One of the BBC's senior correspondents was accused yesterday of being "carried away by his own rhetoric" in the verbal onslaught on the media by the Government.
Chris Bryant, a fast-rising Labour MP and member of the Commons culture committee, claimed that the "big story" coming out of Iraq was the success of the American and British military campaign, and attacked journalists who concentrated on reporting the rioting and looting in the captured Iraqi towns.
He singled out the BBC's Andrew Gilligan, who infuriated ministers by implying that some of Baghdad's residents had been more frightened by the looting than by Saddam Hussein's dictatorship.
It was the second time Mr Gilligan has been under sustained fire from the Government. He had been criticised the previous day by the Prime Minister's official spokesman and by the Armed Forces minister, Adam Ingram, who said that his comments "cannot possibly be accurate".
He warned that the BBC would be receiving complaints "from Alastair Campbell down". Downing Street refused to say whether or not Mr Campbell had made a complaint. Mr Blair's director of communications spent yesterday preparing for the London Marathon, in which he is running to raise money for leukaemia research.
Mr Bryant kept up the attack yesterday, though he shifted some of the blame on to BBC programme editors.
Interviewed on BBC Radio 4's Today programme, Mr Bryant claimed: "Andrew Gilligan got rather carried away with his own rhetoric. Sometimes that happens and the important thing is obviously how the editor back in London puts together the news." He also criticised Mr Gilligan for saying that an explosion in a Baghdad market place, which killed more than a dozen civilians, had been caused by a coalition bomb. The Government's version is that the explosion was probably caused by a misfired Iraqi missile.
He added: "It's perfectly legitimate for the Government to criticise some of the reporting as perhaps not the whole truth."
The BBC said last night: "We stand by the integrity of Andrew Gilligan's reporting. Andrew has been in Baghdad since before the war started and has witnessed the events there first hand.
"He reported the violence that has developed in the city, including the beating to death of a young boy.
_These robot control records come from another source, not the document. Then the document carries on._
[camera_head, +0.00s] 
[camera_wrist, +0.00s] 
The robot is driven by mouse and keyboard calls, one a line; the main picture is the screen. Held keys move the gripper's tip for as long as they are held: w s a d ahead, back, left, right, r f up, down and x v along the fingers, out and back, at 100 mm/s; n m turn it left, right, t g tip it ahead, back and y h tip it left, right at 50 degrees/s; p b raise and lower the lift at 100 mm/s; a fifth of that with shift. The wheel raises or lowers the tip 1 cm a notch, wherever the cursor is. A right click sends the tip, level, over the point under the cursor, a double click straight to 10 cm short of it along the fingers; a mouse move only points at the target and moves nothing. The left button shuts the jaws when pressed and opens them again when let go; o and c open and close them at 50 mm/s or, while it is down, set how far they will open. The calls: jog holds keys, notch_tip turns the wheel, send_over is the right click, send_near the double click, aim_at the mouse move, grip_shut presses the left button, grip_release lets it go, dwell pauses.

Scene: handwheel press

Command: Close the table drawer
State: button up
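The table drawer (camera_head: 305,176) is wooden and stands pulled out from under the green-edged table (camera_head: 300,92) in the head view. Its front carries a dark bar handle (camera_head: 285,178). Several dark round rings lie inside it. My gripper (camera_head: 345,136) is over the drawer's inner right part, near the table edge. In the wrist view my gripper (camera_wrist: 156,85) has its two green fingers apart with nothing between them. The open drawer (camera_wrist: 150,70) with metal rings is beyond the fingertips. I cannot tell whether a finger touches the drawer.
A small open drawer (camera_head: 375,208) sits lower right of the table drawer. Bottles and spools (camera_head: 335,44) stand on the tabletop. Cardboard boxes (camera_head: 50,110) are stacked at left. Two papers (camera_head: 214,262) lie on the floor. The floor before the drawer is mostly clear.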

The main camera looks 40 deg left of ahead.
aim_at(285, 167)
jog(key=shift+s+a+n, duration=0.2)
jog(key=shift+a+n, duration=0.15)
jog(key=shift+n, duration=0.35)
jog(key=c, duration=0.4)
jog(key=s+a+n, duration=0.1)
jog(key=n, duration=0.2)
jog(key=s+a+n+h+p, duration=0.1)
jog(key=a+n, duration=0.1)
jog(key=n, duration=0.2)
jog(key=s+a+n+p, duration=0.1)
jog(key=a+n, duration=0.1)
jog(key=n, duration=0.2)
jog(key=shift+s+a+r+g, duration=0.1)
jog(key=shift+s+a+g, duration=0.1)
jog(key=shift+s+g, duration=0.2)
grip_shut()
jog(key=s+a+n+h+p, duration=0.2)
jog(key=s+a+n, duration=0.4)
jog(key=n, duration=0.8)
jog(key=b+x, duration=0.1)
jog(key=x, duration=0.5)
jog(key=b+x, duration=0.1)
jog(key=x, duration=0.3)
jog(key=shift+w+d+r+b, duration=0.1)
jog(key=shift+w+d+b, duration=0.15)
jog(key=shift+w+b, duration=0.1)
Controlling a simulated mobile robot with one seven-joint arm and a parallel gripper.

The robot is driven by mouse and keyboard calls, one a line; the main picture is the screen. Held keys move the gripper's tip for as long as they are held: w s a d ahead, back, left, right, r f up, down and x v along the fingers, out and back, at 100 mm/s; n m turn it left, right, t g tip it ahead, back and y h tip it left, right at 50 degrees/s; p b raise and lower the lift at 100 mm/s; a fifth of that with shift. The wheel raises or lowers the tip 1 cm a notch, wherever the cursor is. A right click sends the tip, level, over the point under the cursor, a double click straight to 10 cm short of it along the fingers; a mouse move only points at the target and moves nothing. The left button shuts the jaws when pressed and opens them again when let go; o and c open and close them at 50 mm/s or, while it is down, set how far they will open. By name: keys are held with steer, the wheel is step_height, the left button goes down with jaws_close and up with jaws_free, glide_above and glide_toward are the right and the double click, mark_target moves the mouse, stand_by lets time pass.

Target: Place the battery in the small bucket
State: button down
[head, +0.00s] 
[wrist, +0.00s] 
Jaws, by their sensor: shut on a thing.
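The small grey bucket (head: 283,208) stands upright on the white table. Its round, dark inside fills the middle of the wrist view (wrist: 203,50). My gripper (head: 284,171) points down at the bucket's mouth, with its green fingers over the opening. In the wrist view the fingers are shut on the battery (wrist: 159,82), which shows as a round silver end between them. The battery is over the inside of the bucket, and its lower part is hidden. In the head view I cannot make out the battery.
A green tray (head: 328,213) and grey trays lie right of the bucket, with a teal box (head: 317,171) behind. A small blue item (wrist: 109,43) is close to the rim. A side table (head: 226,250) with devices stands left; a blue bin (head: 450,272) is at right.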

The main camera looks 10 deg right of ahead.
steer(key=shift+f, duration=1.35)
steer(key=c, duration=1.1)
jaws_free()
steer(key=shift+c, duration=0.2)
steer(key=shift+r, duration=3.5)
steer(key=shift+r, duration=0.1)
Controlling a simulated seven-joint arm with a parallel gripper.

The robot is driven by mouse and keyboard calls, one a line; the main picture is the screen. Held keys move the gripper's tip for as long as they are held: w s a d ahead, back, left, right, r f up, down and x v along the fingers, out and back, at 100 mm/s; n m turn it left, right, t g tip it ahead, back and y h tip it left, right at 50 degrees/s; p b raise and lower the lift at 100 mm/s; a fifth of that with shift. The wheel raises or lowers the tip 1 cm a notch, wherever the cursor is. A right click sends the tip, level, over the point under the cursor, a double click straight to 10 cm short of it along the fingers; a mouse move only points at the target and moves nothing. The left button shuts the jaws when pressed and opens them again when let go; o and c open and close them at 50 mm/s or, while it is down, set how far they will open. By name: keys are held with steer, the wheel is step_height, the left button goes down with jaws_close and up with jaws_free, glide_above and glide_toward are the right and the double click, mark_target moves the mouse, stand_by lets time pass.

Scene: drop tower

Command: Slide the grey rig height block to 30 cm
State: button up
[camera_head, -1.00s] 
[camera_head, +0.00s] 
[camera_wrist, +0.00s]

Similar reports have been carried by many other news organisations."
Meanwhile, there have also been cases of journalists in Britain trying to take advantage of the conflict between government and front-line reporters to get themselves posted out to the war zone.
At least one television producer has submitted a demand for permission to go to the war zone, quoting Alastair Campbell as a reference, and claiming to have information on atrocities committed by Saddam Hussein's regime which the Government would want publicised.
Government irritation with war coverage surfaced late last month when John Reid, then Labour Party chairman, accused the BBC's political editor, Andrew Marr, of working for "Baghdad Radio".